Friday, 28 November 2014

All ‘Sabah, Sarawak Keluar Malaysia’ NGOs banned

The Registrar of Societies (RoS) has gazetted the NGOs concerned as unlawful.

KUALA LUMPUR: Home Minister Zahid Hamid declared on Thursday that all Sabah Sarawak movements involved in getting the two Borneo states out of the Federation with the peninsula would be declared unlawful with immediate effect.

Zahid said the declaration follows Umno President and Prime Minister Najib Abdul Razak saying that the Sedition Act would be retained and strengthened with two key aspects including one on taking action against anyone instigating Sabah and Sarawak to leave the Federation. The other point is on Islam.

The Home Ministry, stressed Zahid, has taken steps against the NGOs concerned.

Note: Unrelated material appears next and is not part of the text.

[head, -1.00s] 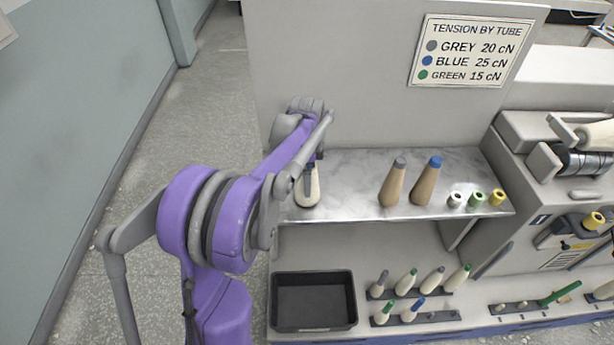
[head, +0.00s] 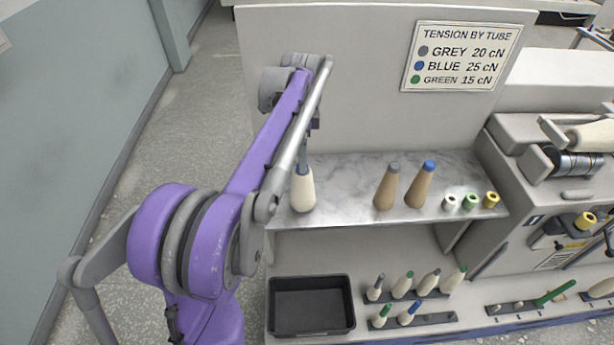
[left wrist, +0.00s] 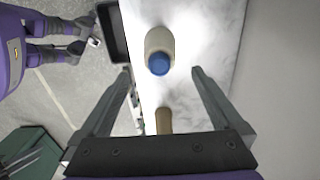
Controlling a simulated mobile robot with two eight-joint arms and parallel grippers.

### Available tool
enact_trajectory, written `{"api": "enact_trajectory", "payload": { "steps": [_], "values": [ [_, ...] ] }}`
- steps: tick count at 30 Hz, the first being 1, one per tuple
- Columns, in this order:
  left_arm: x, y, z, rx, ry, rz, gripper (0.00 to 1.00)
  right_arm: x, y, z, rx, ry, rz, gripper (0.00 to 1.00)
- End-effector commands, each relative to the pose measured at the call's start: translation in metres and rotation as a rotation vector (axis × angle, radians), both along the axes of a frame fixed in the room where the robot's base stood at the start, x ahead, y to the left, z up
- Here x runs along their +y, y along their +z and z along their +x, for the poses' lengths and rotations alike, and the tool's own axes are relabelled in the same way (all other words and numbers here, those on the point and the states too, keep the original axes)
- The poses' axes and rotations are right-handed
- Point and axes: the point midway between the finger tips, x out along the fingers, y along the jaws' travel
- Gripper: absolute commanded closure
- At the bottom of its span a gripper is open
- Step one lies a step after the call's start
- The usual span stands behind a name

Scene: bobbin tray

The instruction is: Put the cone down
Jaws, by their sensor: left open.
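The cream cone with a blue tube tip (head: 303,192) stands upright at the left end of the marbled shelf (head: 340,190). In the left wrist view the cone (left wrist: 159,42) shows its blue tip toward the camera. My left gripper (head: 303,160) is at the cone's top in the head view, partly hidden by my arm. In the left wrist view its two fingers (left wrist: 162,71) are spread wide, with clear space between them and the cone. The gripper is open and empty. My right gripper is not in view.
Two brown cones, grey-tipped (head: 387,188) and blue-tipped (head: 420,186), stand right of it on the shelf, beside three small tubes (head: 470,201). Below are an empty black tray (head: 312,333) and several bobbins on pegs (head: 403,286). A wall panel (head: 370,110) rises behind the shelf.

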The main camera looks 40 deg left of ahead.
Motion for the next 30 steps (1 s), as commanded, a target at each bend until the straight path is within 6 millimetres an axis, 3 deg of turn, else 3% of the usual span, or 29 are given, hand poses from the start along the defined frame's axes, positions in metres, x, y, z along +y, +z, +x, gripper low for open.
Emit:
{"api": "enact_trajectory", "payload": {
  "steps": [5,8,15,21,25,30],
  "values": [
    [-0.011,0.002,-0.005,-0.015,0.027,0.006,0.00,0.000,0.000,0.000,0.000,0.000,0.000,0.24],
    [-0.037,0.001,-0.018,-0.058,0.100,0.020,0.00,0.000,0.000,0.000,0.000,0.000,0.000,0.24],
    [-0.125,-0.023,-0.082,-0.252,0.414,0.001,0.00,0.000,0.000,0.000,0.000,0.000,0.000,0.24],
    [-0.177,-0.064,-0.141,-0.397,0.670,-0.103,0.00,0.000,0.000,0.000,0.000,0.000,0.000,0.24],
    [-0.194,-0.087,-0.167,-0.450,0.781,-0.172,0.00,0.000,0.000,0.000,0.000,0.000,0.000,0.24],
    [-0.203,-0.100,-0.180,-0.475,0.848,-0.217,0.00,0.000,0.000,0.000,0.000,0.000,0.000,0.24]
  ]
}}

“The Registrar of Societies (RoS) has gazetted the NGOs concerned as unlawful,” said Zahid on the sidelines of the Umno General Assembly in Kuala Lumpur on Thursday.

If the Sedition Act is strengthened on the two aspects, continued Zahid, the police would take the necessary action against those flouting the law.

Najib, predictably, played to the gallery at the Umno General Assembly when he pledged that the infamous Sedition Act 1948, introduced by the British but abolished in the United Kingdom, will be retained and indeed strengthened.

He had promised, not once but thrice so far, that the Sedition Act will be abolished, the last time being on cable television in London.

In a contradiction in terms, elsewhere, he pledged that all promises made will be kept so that the people will know that the ruling Umno and Barisan Nasional (BN) is a party that keeps its promises.

The meet broke twice into visual images of the reformasi movement and the Sabah Sarawak Keluar Malaysia movement. Activist Hishammudin Rais and Doris Jones of Sabah featured prominently.

However, he did put in a caveat: any action taken must be fair.

The Sedition Act, under its second prong, allows for legitimate criticisms of government mistakes.

The general criticism against the Sedition Act is that it circumvents the Federal Constitution and strips the right to free speech. The Act is being challenged in the Federal Court, sitting as the Constitutional Court.

It’s likely that Putrajaya will wait for the outcome in the Constitutional Court before deciding what to do on the Sedition Act.